Brexit: What is the Vienna Convention?

By Reality Check team
BBC News

  • Published
EU flag outside ParliamentImage source, PA

The backstop plan for the Irish border remains the key sticking point for Theresa May's Brexit withdrawal agreement.

The backstop is designed to ensure that there can never be a hard border between Northern Ireland and the Republic of Ireland, after Brexit.

While the EU and the UK government have both stressed that this legal guarantee is intended to be temporary, some MPs are concerned that it could keep the UK permanently tied to the EU after leaving the union.

Andrea Leadsom, the leader of the House of Commons, was asked on Thursday if there could be a debate to consider whether there might be a solution to this involving Article 62 of the Vienna Convention.

So, what is it?

The Vienna Convention is the treaty that lays down the rules about treaties - legal agreements between countries.

Media caption,
Confused by Brexit jargon? Reality Check unpacks the basics.

Article 62 of the treaty says that if there has been "a fundamental change of circumstances" following the conclusion of a treaty "which was not foreseen by the parties", then the countries involved would be allowed to withdraw from the treaty.

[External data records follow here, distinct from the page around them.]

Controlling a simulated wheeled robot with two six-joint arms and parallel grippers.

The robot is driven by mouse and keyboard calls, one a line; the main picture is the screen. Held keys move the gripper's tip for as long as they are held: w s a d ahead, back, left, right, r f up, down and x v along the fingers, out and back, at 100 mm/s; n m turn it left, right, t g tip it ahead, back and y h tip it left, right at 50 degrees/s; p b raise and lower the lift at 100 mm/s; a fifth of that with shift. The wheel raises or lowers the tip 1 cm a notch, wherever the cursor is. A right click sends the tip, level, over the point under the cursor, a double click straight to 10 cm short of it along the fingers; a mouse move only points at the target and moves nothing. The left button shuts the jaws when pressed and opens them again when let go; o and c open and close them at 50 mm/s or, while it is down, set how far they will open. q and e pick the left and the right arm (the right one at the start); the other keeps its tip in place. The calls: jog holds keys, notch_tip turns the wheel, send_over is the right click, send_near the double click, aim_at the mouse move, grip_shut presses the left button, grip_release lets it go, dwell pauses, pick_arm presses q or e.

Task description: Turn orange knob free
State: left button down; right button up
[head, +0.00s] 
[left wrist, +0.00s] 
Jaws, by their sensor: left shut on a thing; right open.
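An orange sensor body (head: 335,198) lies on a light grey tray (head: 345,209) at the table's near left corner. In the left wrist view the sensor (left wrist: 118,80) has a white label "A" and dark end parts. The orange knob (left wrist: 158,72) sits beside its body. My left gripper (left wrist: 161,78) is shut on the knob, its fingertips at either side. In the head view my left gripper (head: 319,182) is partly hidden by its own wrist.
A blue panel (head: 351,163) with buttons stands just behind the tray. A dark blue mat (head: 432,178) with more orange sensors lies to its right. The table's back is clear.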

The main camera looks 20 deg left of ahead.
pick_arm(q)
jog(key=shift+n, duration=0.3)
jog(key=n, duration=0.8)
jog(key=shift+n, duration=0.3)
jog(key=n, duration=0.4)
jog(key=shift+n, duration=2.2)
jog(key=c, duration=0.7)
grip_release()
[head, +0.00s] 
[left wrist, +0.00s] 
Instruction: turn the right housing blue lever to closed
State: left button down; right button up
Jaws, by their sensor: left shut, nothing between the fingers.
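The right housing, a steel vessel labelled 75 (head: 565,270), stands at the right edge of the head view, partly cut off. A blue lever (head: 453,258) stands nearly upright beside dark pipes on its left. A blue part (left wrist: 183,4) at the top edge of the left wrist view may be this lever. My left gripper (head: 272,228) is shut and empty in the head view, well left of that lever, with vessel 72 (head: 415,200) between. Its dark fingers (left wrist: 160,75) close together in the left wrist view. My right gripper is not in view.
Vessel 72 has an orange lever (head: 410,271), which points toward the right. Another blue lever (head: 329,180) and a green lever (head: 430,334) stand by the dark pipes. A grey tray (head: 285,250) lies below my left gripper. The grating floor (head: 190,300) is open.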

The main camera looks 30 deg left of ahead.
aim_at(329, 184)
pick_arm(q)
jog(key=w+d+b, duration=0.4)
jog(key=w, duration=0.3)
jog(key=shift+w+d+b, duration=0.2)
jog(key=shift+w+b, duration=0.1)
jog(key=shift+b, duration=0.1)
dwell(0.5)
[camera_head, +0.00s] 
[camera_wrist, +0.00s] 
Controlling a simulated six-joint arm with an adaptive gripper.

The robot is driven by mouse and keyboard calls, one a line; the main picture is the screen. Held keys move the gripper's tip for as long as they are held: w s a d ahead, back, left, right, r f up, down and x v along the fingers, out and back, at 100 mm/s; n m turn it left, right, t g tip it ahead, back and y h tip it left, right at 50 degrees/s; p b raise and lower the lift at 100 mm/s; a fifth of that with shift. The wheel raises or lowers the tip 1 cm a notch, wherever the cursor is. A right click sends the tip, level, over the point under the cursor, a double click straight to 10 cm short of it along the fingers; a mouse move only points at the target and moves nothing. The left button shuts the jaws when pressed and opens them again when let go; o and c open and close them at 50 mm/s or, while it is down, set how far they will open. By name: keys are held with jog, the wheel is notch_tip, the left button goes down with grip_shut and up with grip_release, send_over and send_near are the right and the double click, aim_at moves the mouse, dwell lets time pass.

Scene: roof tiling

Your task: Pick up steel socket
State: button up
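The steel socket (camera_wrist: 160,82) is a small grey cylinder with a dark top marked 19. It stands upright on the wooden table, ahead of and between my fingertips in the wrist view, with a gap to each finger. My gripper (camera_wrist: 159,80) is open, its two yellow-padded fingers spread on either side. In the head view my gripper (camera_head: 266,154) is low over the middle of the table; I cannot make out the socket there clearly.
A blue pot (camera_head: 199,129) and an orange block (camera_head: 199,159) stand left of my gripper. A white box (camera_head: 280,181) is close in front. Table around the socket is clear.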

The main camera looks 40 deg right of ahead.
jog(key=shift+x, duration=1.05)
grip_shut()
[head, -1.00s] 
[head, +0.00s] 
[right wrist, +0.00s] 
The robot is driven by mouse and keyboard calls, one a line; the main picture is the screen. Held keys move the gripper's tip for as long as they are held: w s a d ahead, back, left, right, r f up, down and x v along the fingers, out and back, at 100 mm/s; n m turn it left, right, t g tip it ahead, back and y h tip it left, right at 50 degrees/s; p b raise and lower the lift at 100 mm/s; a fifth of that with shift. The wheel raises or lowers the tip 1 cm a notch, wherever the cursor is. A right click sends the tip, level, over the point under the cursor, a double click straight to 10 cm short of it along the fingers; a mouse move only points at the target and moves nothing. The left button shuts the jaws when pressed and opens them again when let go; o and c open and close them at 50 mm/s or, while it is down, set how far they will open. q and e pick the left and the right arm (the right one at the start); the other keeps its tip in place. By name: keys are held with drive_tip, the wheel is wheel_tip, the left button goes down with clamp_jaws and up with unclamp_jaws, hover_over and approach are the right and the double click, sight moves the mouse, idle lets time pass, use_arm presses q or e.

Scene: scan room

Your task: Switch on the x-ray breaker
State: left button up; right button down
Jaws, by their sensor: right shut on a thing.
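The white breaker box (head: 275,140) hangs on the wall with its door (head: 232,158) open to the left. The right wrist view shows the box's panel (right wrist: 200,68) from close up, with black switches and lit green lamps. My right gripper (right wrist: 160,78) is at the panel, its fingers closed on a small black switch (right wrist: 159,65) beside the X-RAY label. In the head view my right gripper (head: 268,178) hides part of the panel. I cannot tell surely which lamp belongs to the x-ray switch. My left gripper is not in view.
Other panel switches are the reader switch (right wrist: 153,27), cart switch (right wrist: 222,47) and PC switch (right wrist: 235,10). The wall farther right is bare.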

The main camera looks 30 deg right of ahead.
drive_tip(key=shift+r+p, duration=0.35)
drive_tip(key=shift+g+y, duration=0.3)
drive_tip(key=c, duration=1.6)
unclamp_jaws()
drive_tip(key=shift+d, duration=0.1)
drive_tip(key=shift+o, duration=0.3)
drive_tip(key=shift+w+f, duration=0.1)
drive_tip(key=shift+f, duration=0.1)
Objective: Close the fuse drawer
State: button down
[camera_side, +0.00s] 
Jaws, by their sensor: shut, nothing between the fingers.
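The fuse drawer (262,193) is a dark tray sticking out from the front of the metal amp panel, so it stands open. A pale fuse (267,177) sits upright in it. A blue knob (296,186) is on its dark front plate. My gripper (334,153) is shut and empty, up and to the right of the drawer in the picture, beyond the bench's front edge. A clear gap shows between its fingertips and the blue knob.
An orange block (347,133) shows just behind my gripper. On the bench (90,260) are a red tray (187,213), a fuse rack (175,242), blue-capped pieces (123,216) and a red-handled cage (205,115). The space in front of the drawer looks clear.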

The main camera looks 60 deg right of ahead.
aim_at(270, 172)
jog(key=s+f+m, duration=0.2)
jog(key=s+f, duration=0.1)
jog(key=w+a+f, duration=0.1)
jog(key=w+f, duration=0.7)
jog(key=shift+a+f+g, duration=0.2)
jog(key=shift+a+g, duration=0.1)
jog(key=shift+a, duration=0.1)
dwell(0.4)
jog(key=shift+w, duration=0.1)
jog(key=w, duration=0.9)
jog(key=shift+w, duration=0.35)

Ms Leadsom declined to have a debate on the matter, saying that Attorney General Geoffrey Cox had considered the matter and would comment further if he thought it was necessary.

Mr Cox said on Tuesday that if there is no solution found to stop the backstop arrangements coming into place, "the UK has no unilateral exit right to leave, unless there were a fundamental change of circumstance under Article 62 of the Vienna convention on the law of treaties".

So, what would count as a "fundamental change"?

Jonathan Kelly, an international law expert at the firm Cleary Gottlieb, said: "A 'fundamental change' might be an outbreak of war, a revolution or something that completely changes the character of the international political landscape."

'Exceptional cases'

The International Court of Justice, which rules on such matters, has been clear that it sets the bar very high.

It ruled in 1997 against the use of Article 62 to get out of a treaty between Hungary and Slovakia to build a dam on the River Danube.

In that judgement, it said that the claim of fundamental changes could only be applied in "exceptional cases".

Hungary had claimed that since the treaty was signed in 1977, there had been profound political changes in the region (such as Czechoslovakia splitting) and a change to the economic systems in force, but the court ruled those were not sufficiently exceptional.

Mr Cox clarified that the sorts of changes he was referring to would be, "either because of some fundamental political change in Northern Ireland, or some fundamental change of circumstance going to the essential basis of the agreement".

Richard Gordon QC, a constitutional expert at Brick Court Chambers, told BBC News: "The point of the backstop is that if a solution is not found to the Irish border it will come into force, so to argue that it was unforeseen and exceptional would be very difficult."